The fact was, Hezekiah was satisfied with the judgment. Hezekiah had repented earlier when God’s consequence had meant his personal suffering and death, but since these consequences would come after he died to his children, he was accepting of it. Even more than that, his response was, “Good is the word of the LORD which thou hast spoken. And he said, Is it not good, if peace and truth be in my days?” (2 Kings 20:19). His proud focus was on himself, and he had no concern for his children as evidenced by the extreme wickedness of his son Manasseh.
Where are our hearts? What do we delight in? What consumes our attention and our time? Abraham was such a wonderful example to us of a godly father. As much as he loved Isaac and wanted descendants, he was determined to put God first, obeying Him, even if it meant sacrificing Isaac to his Lord. The love of Abraham’s life was Isaac and having descendants; earthly treasure was less important.
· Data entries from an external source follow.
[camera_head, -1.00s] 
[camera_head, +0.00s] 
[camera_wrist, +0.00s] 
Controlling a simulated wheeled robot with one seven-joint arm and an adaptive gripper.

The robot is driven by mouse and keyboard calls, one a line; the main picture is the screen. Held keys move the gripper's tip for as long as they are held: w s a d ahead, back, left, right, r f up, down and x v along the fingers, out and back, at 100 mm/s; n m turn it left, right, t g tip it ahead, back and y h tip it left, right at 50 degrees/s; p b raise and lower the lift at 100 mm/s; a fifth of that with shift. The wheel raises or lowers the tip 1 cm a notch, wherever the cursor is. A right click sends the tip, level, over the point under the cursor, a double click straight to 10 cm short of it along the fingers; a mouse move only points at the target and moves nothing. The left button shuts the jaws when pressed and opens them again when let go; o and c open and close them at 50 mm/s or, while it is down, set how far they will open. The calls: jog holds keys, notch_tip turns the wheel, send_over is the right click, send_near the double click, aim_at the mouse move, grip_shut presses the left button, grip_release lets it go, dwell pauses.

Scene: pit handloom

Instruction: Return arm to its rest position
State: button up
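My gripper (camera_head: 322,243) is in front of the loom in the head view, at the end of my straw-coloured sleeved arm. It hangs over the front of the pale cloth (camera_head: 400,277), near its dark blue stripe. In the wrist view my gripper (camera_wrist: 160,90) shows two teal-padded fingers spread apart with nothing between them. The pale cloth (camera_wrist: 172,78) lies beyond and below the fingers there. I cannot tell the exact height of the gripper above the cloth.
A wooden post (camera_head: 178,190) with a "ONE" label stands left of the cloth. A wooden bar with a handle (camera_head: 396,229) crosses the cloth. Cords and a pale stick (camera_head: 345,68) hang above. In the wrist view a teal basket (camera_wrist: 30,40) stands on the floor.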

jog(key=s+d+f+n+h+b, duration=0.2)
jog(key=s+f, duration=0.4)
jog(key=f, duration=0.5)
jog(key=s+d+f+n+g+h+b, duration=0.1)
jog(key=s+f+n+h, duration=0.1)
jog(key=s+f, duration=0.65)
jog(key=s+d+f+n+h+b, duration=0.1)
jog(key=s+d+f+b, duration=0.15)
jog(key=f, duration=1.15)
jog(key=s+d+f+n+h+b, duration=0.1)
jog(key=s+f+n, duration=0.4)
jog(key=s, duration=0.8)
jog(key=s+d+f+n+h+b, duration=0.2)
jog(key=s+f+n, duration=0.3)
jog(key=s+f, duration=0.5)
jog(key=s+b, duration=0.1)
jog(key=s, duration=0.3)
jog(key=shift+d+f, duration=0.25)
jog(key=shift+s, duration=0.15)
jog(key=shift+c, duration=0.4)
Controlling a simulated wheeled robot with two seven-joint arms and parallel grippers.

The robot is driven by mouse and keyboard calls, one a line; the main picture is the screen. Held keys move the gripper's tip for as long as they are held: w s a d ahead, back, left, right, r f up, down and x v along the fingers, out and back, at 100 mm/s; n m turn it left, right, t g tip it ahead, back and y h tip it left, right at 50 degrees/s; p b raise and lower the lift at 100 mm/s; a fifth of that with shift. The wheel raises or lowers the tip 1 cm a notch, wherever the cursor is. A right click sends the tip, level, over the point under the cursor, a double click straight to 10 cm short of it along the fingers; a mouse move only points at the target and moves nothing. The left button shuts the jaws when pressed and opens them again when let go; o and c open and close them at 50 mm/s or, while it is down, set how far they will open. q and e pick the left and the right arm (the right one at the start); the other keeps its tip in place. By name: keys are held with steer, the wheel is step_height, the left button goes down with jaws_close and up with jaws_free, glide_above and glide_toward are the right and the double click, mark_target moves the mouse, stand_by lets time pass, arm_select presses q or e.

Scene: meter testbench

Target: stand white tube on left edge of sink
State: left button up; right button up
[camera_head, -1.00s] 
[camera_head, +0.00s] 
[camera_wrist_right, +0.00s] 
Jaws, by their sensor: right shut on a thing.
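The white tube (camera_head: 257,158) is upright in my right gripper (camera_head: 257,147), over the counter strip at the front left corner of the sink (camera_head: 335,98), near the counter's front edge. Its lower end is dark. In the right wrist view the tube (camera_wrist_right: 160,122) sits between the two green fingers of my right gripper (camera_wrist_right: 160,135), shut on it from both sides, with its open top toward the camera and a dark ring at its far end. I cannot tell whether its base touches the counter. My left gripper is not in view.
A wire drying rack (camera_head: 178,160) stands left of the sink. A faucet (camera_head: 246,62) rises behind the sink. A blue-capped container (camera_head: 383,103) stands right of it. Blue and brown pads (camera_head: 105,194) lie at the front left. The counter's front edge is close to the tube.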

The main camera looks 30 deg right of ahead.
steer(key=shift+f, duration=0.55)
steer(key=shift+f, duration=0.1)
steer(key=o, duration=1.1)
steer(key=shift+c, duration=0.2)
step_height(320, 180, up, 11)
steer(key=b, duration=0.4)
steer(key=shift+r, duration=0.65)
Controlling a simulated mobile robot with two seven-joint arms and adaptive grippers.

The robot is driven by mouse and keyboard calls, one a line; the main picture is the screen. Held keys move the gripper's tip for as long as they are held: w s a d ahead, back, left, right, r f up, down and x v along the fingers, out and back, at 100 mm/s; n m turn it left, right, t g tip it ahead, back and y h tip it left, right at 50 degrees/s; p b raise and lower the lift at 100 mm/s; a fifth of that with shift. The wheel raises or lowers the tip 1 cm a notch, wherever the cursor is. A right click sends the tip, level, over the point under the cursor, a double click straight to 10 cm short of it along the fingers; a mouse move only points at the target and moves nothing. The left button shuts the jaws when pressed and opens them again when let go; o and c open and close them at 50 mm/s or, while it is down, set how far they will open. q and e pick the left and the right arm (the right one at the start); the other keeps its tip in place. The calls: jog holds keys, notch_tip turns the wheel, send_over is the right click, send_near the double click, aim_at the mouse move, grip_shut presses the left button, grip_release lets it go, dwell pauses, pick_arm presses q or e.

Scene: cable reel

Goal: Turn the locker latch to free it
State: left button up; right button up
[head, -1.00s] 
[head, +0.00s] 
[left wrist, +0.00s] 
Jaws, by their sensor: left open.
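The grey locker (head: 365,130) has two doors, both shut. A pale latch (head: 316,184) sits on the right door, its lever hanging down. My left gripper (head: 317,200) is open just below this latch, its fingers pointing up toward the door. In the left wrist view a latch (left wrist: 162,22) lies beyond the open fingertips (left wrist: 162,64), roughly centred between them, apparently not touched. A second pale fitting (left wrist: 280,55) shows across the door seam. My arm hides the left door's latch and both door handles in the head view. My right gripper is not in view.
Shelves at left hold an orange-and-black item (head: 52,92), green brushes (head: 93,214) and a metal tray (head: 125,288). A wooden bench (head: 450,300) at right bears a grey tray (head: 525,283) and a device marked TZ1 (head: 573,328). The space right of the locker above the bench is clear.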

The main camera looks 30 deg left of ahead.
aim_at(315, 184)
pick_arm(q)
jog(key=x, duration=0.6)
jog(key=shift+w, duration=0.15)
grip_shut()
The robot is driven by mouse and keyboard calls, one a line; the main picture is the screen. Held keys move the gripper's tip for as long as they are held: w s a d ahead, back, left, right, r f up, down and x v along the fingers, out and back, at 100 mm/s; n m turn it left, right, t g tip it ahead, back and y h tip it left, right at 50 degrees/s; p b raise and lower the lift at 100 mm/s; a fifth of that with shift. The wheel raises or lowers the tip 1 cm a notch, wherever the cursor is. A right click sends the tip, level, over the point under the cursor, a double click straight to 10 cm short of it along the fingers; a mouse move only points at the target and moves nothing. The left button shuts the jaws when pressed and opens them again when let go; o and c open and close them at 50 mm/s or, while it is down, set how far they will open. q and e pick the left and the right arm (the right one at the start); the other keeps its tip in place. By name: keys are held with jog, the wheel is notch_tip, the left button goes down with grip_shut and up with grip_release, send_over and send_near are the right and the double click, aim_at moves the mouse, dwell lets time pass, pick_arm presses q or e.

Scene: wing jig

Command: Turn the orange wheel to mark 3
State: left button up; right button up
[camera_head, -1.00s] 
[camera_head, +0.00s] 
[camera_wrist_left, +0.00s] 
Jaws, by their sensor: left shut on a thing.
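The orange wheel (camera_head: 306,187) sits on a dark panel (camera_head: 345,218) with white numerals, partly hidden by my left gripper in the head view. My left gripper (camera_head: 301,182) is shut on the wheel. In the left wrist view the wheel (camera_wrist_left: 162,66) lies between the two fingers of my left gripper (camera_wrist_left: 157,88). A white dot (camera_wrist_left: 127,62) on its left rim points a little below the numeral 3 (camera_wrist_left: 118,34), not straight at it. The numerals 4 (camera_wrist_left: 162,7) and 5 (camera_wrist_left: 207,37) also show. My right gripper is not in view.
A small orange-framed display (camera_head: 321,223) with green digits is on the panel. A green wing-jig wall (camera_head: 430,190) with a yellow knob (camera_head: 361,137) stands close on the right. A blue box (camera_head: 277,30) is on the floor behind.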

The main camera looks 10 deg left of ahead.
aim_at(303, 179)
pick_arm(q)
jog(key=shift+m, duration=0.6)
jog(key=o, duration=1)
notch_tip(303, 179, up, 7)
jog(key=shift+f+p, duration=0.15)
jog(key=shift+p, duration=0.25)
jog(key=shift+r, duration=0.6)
Abraham’s greatest treasure was his God, and next were his descendants. He had a heavenly focus. He wasn’t like Hezekiah, who is noted as a good king, but was concerned with his own pleasure, circumstances, and wealth. Abraham knew this earthly journey was a short one compared to eternity, and he was looking toward a heavenly wealth. Next, to our relationship with the Lord, those we touch for Jesus are the only things we take with us to heaven. If we will surrender our lives to the Lord as the One Who is our reward, He will use our lives in ways we can’t even fathom.
One way to avoid regrets this year is to trust God with our new year. He won’t make mistakes with our lives. “. . . no good thing will he withhold from them that walk uprightly” (Psalms 84:11). God told Abraham that He was Abraham’s shield and reward. Amen. Is He our shield and reward as well?